[Manipulation episode records]
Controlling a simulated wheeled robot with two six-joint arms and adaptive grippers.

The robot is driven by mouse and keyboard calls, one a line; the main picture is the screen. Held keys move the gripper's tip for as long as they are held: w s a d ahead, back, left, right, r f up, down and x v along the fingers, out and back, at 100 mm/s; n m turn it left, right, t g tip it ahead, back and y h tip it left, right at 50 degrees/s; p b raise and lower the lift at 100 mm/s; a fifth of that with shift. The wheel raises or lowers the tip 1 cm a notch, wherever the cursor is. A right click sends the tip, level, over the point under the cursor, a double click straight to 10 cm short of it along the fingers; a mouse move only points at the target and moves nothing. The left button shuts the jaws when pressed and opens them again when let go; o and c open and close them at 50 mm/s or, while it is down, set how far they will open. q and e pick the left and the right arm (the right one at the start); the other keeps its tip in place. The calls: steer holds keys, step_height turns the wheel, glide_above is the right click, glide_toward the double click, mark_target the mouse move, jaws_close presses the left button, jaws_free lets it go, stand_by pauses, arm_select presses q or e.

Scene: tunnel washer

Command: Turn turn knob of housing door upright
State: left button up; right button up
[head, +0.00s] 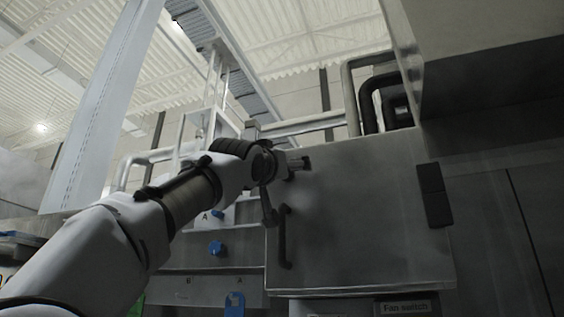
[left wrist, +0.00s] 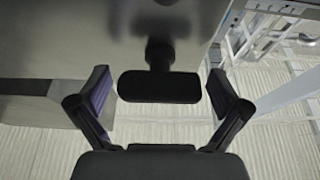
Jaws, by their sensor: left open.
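The grey housing door (head: 365,215) fills the middle right of the head view. Its dark turn knob (head: 304,163) sits near the door's upper left corner, partly hidden by my left gripper (head: 287,164). In the left wrist view the black knob (left wrist: 160,87) is a bar on a short stem standing out from the door (left wrist: 100,30). The bar lies crosswise in the picture, between the two fingers of my left gripper (left wrist: 161,92). The gripper is open, with a small gap at each end of the bar. My right gripper is not in view.
A black bar handle (head: 285,237) stands on the door below the knob, and a black hinge (head: 434,195) is on its right edge. Blue knobs (head: 217,248) are on the panel at left. A large grey box (head: 490,70) overhangs at upper right.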

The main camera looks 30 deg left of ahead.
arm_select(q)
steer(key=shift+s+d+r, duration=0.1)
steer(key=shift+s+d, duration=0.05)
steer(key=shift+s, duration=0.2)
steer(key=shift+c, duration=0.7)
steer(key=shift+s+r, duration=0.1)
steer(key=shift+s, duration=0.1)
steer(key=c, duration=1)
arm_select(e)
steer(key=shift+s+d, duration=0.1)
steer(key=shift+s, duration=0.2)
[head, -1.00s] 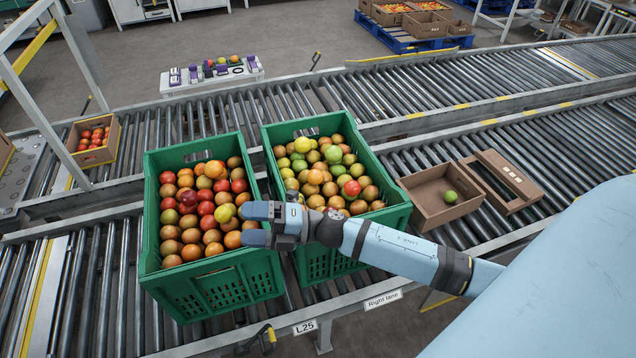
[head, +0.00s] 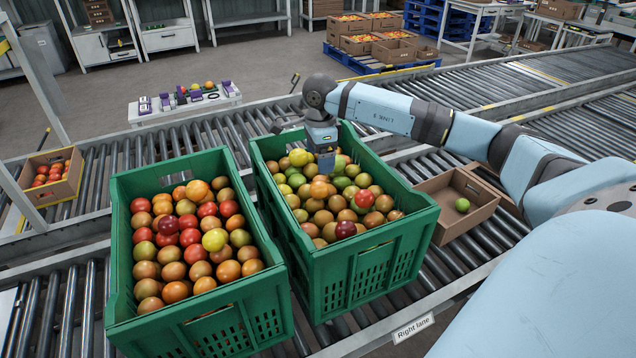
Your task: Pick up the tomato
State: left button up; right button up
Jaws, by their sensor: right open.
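Tomatoes in red, orange, brown, green and yellow fill two green crates. In the left crate (head: 276,300), a yellow tomato (head: 214,240) lies among red and brown ones. In the right crate (head: 425,225), a dark red tomato (head: 345,229) and a red tomato (head: 364,198) lie near the front right. Which tomato is meant, I cannot tell. My right gripper (head: 326,168) is open and points down over the back middle of the right crate, close above the fruit. It hides some tomatoes behind it. My left gripper is out of view.
A cardboard box (head: 475,220) with one green tomato (head: 462,205) stands right of the crates. A small box of red tomatoes (head: 52,172) is at far left. Roller conveyors (head: 40,310) run beneath. A white stand (head: 190,105) with coloured fruit is behind.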

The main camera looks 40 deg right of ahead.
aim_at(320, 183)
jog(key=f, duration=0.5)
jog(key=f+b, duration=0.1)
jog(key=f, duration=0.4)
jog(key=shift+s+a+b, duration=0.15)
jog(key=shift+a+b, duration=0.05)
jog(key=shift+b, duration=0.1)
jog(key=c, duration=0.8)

(Goal)
Omit all pictures and write out, exactly, only the lines from the line containing "[head, -1.00s]" through the last line of the entries above.

(Solution to the problem)
[head, -1.00s] 
[head, +0.00s] 
Your task: Pick up the tomato
State: left button up; right button up
Jaws, by their sensor: right open.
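Tomatoes in red, orange, brown, green and yellow fill two green crates. In the left crate (head: 276,300), a yellow tomato (head: 214,240) lies among red and brown ones. In the right crate (head: 425,225), a dark red tomato (head: 345,229) and a red tomato (head: 364,198) lie near the front right. Which tomato is meant, I cannot tell. My right gripper (head: 326,168) is open and points down over the back middle of the right crate, close above the fruit. It hides some tomatoes behind it. My left gripper is out of view.
A cardboard box (head: 475,220) with one green tomato (head: 462,205) stands right of the crates. A small box of red tomatoes (head: 52,172) is at far left. Roller conveyors (head: 40,310) run beneath. A white stand (head: 190,105) with coloured fruit is behind.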

The main camera looks 40 deg right of ahead.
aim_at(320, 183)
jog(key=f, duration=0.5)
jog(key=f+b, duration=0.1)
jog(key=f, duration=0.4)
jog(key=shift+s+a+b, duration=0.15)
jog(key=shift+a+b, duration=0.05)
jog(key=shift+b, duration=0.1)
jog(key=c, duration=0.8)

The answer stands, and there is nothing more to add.